++++ MATERIAL PROVIDED ++++

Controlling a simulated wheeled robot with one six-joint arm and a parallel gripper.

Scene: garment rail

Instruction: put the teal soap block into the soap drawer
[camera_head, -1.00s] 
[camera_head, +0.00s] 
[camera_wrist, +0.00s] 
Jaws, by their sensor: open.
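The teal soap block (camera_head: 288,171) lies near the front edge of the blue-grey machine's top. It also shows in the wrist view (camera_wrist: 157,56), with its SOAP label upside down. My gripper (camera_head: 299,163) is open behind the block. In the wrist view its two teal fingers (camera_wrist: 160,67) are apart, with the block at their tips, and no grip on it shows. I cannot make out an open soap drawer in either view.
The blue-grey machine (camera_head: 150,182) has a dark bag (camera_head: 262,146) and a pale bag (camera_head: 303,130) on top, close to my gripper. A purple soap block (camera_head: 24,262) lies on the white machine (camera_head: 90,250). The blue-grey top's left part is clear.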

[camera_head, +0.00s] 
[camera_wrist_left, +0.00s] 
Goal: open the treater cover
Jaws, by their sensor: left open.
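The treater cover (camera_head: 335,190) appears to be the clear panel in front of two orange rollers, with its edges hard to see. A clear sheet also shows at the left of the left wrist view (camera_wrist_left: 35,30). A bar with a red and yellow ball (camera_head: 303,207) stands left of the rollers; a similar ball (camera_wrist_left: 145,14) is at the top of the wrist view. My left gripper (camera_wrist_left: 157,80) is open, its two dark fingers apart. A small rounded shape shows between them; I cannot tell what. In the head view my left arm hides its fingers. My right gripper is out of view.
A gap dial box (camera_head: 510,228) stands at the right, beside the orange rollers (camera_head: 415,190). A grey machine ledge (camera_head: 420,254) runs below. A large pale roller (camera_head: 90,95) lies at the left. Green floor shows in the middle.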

++++

• _WRITTEN TASK_: Output an exact copy of the lines beginning at the one that holds "[camera_wrist, +0.00s]" and running through the final line of the records.

• _EXERCISE ANSWER_:
[camera_wrist, +0.00s] 
Jaws, by their sensor: open.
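The teal soap block (camera_head: 288,171) lies near the front edge of the blue-grey machine's top. It also shows in the wrist view (camera_wrist: 157,56), with its SOAP label upside down. My gripper (camera_head: 299,163) is open behind the block. In the wrist view its two teal fingers (camera_wrist: 160,67) are apart, with the block at their tips, and no grip on it shows. I cannot make out an open soap drawer in either view.
The blue-grey machine (camera_head: 150,182) has a dark bag (camera_head: 262,146) and a pale bag (camera_head: 303,130) on top, close to my gripper. A purple soap block (camera_head: 24,262) lies on the white machine (camera_head: 90,250). The blue-grey top's left part is clear.

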[camera_head, +0.00s] 
[camera_wrist_left, +0.00s] 
Goal: open the treater cover
Jaws, by their sensor: left open.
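The treater cover (camera_head: 335,190) appears to be the clear panel in front of two orange rollers, with its edges hard to see. A clear sheet also shows at the left of the left wrist view (camera_wrist_left: 35,30). A bar with a red and yellow ball (camera_head: 303,207) stands left of the rollers; a similar ball (camera_wrist_left: 145,14) is at the top of the wrist view. My left gripper (camera_wrist_left: 157,80) is open, its two dark fingers apart. A small rounded shape shows between them; I cannot tell what. In the head view my left arm hides its fingers. My right gripper is out of view.
A gap dial box (camera_head: 510,228) stands at the right, beside the orange rollers (camera_head: 415,190). A grey machine ledge (camera_head: 420,254) runs below. A large pale roller (camera_head: 90,95) lies at the left. Green floor shows in the middle.

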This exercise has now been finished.